Our featured participant today is Summer Blues, where the fairy tale/myth poem for Day 21 is spooky indeed!
Today, our poet in translation is Ukraine’s Halyna Krouk. Krouk’s poetry is intimately concerned with questions of gender – what is masculine or feminine, and why does it (or should it) matter? And does poetry speak in a gendered voice at all? Six of her poems can be found translated into English at the link above.
And now for our (optional) prompt. Today’s prompt comes to us from Gloria Gonsalves, who also suggested our prompt for Day Seven. Today, Gloria challenges us all to write a poem in honor of Earth Day. This could be about your own backyard, a national park, or anything from a maple tree to a humpback whale. Happy writing!
Day Twenty-One
Hello, everyone, and welcome back for the 21st Day of NaPoWriMo/GloPoWriMo! We’re three weeks in now, with just one week and some change left to go.
Today’s featured participant is Katie Staten, whose poem for Day Twenty used kennings as a jumping-off-point to develop a larger theme.

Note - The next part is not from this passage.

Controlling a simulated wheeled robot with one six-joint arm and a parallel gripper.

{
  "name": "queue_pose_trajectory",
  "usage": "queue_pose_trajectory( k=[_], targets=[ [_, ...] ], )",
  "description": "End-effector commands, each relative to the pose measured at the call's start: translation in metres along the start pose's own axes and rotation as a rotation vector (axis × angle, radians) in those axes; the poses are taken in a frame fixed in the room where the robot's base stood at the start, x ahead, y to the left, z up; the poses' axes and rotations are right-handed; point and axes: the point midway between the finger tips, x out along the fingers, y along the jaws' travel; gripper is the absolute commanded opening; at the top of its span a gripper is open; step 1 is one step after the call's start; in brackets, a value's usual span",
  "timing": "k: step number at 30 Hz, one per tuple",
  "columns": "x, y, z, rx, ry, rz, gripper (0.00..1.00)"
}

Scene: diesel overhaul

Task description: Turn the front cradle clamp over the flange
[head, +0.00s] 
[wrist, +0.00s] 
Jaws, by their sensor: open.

Our poet in translation today is Iran’s Rosa Jamali. Jamali’s poetry uses surreal imagery, broken syntax, and a wealth of mythological references to create a mysterious, urgent sense of speech. Eight of her poems can be found at the link above.
And now, for our prompt (optional as always!) Just as Rosa Jamila’s poems often sound like they come out of a myth or fairy tale (and not always one with a happy ending), today I challenge you to write a poem in the voice of minor character from a fairy tale or myth. Instead of writing from the point of view of Cinderella, write from the point of view of the mouse who got turned into a coachman. Instead of writing from the point of view of Orpheus or Eurydice, write from the point of view of one of the shades in Hades who watched Eurydice leave and then come back. Happy writing!